Bir ödül töreninin ardından
Ayşe Emel Mesci
Son Köşe Yazıları

Bir ödül töreninin ardından

13.10.2025 04:00
Güncellenme:
Takip Et:

Cumhuriyetin kurucu felsefesinin kültür alanındaki en önemli adımlarından biri tiyatro, opera, bale ve müzik alanlarında modern, kalıcı sanat kurumları yaratarak sanat sevgisini tüm yurt sathına yaymaktı. Böyle bir girişimin arkasında devletin ve belediyelerin durması, ulaşılması amaçlanan hedefe son derece uygun ve yerinde bir tavırdı. Ülkemizde tiyatronun kurumsallaşmasında, tiyatro sevgisinin ve ilgisinin yaygınlaştırılmasında ödenekli kurumların oynadığı başat rolü kimse yadsıyamaz. Onların dışında kendi yollarını çizip tiyatro sanatına gerçekten yenileyici soluklar üfleyen özel tiyatronun çığır açıcı, yaratıcı sanatçılarının katkılarını da kimsenin yadsıyamayacağı gibi...

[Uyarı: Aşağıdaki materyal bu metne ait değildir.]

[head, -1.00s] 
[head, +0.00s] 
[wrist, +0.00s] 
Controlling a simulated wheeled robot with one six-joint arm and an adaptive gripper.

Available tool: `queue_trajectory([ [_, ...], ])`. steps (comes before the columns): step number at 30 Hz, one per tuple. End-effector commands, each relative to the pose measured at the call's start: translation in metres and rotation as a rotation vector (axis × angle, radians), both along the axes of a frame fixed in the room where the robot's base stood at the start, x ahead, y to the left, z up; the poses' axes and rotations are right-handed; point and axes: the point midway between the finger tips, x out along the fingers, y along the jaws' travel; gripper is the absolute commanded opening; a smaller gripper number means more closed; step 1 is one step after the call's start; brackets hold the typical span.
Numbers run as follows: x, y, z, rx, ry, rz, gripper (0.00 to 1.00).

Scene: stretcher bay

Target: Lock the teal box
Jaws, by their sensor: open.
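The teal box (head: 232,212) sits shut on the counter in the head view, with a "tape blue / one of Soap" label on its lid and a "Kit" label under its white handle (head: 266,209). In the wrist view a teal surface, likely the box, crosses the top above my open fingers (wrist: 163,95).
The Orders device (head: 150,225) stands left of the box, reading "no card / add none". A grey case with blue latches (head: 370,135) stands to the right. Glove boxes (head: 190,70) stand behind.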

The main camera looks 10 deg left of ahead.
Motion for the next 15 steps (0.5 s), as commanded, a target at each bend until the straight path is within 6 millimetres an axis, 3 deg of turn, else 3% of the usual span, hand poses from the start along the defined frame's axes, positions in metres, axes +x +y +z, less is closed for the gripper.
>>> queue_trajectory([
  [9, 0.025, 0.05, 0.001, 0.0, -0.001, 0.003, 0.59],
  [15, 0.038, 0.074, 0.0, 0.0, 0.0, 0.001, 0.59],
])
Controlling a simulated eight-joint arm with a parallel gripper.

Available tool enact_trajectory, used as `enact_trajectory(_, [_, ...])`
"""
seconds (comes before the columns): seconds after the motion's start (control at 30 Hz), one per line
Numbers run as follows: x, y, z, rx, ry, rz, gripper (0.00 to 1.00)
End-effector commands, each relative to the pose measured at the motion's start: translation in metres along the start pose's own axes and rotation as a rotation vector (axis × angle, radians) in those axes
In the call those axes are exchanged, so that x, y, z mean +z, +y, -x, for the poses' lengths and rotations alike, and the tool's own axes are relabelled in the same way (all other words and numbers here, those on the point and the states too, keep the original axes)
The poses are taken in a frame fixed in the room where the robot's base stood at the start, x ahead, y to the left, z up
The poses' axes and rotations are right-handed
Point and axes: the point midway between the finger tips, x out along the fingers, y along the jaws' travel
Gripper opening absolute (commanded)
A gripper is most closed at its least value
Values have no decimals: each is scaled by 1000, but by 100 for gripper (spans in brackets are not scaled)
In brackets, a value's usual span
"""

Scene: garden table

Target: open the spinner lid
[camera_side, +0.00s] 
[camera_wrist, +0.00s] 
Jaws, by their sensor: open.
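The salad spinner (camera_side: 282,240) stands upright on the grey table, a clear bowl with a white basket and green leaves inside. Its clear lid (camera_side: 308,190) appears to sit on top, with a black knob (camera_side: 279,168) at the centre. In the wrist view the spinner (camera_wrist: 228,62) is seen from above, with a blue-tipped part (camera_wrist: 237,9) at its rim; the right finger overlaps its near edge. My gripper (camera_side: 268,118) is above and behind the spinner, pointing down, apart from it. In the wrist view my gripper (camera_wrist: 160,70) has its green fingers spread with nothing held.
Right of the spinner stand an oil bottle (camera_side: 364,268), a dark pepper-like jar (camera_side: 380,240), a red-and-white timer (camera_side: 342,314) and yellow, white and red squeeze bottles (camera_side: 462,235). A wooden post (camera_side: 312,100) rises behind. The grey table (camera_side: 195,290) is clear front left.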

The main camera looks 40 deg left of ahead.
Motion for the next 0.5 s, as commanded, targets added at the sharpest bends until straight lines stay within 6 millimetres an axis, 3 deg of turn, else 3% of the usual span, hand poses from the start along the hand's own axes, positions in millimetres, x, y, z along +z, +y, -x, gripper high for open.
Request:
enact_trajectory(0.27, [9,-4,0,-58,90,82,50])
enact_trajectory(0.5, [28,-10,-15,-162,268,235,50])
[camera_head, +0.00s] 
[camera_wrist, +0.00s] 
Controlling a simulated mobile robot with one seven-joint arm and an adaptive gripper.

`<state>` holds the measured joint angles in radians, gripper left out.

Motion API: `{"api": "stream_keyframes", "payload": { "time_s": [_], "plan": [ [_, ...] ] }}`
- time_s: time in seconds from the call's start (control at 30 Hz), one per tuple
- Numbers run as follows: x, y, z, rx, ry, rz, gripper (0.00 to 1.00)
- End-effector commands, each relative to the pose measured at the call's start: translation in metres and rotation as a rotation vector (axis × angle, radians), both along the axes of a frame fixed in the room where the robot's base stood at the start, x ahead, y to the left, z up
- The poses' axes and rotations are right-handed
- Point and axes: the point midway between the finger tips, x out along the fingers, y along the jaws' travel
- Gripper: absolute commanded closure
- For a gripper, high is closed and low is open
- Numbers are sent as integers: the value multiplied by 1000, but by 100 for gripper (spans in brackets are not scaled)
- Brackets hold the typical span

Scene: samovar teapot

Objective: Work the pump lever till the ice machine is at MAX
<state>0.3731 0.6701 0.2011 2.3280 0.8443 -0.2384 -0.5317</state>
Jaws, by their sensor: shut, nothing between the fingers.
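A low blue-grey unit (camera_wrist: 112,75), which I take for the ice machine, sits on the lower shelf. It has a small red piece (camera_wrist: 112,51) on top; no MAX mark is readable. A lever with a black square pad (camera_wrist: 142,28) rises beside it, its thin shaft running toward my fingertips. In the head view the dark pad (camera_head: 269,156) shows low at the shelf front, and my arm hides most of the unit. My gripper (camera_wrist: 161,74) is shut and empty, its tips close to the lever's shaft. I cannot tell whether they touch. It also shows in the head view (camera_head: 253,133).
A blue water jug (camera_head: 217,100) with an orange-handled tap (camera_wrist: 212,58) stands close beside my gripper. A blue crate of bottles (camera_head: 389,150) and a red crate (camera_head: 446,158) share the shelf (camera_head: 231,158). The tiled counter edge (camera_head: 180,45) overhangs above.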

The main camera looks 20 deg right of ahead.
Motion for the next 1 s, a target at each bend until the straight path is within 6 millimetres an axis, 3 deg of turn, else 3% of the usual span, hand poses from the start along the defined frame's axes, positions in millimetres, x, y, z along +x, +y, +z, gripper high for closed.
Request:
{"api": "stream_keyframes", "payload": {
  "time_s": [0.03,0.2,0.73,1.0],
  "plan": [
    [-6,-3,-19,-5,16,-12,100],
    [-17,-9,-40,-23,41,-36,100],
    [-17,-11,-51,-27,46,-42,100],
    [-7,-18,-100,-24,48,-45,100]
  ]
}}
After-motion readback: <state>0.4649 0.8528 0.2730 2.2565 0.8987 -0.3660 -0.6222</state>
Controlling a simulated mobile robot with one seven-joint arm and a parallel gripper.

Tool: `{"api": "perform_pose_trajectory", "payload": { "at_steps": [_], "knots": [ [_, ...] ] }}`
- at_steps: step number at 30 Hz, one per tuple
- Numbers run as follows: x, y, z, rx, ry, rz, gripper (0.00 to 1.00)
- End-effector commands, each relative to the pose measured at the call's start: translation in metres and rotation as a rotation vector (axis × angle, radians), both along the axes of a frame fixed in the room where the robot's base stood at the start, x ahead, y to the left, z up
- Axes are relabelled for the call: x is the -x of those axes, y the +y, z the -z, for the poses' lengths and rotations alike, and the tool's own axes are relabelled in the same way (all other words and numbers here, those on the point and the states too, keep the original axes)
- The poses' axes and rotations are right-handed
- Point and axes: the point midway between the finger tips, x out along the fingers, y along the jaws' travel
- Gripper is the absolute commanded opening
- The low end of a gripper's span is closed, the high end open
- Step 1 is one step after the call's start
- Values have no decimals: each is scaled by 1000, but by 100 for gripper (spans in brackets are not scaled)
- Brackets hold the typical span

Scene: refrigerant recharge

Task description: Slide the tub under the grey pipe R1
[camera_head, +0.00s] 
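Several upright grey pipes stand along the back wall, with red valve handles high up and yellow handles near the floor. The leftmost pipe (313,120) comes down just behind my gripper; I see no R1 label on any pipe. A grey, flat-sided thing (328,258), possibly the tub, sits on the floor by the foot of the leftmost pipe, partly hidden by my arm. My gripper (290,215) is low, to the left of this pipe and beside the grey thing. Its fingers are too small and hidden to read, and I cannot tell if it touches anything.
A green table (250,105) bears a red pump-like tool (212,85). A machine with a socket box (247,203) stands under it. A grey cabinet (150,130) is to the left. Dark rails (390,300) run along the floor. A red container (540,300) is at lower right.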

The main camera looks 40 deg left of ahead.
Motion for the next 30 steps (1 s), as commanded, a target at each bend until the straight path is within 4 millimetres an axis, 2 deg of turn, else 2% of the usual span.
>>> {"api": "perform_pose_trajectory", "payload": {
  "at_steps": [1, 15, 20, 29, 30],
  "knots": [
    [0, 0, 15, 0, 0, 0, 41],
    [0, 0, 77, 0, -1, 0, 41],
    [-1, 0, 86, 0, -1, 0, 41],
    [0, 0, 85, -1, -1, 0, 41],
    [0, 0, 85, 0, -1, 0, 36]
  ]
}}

SANATÇI DURUŞU VE LİNÇ KÜLTÜRÜ ÜZÜCÜ AMA GERÇEK...

Genel toplumsal çürüme, kalitesizleşme ve linç kültürü bunların dışında durması beklenebilecek sanat camiasını da giderek etkisi altına alıyor, sanatçı duruşunu gölgeliyor. Sanatçı duruşu derken siyasi bir tavırdan söz etmiyorum. Sanatçı duruşu olaylara, kişilere, süreçlere farklı bir duyarlılıkla bakmayı ve bu farklılığı her şeyiyle kamusal alana yansıtmayı ifade ediyor benim gözümde. Ama yaşanan aşırı kutuplaşma ve buna eklemlenen özellikle sosyal medya kaynaklı linç kültürü, her şeyi siyah-beyaz görmenin kolaycılığını öne çıkarıyor. Bu durum, çıkar odaklı lobileşmelerin kurmaca senaryolarla cirit atabildikleri sisli, puslu bir hava yaratıyor, at izi it izine karışıyor. Ne yazık ki eksik, yanlış ve kurgulanmış bilgilerle harekete geçen, geçirilen kimi siyasi yapılar da “Muhalefet ediyoruz” gayretkeşliğiyle bu tatsızlığın paydaşı oluyorlar.

MEDEA MATERİAL

Geçen sezon Ankara ve İstanbul Devlet Tiyatroları’nın ortak yapımı olarak sahneye koyduğum Heiner Müller’in “Medea Material” oyunu 25. Afife Jale Tiyatro Ödülleri’nde yedi dalda aday gösterildi ve 6 Ekim’de Haliç Kongre Merkezi’nde yapılan ödül töreninde bu yedi daldan beşinde ödüle layık görüldü: En iyi oyun, en iyi yönetmen, en iyi kadın oyuncu (Sükun Işıtan), en iyi sahne tasarımı (Murat Gülmez), en iyi ışık tasarımı (Yakup Çartık).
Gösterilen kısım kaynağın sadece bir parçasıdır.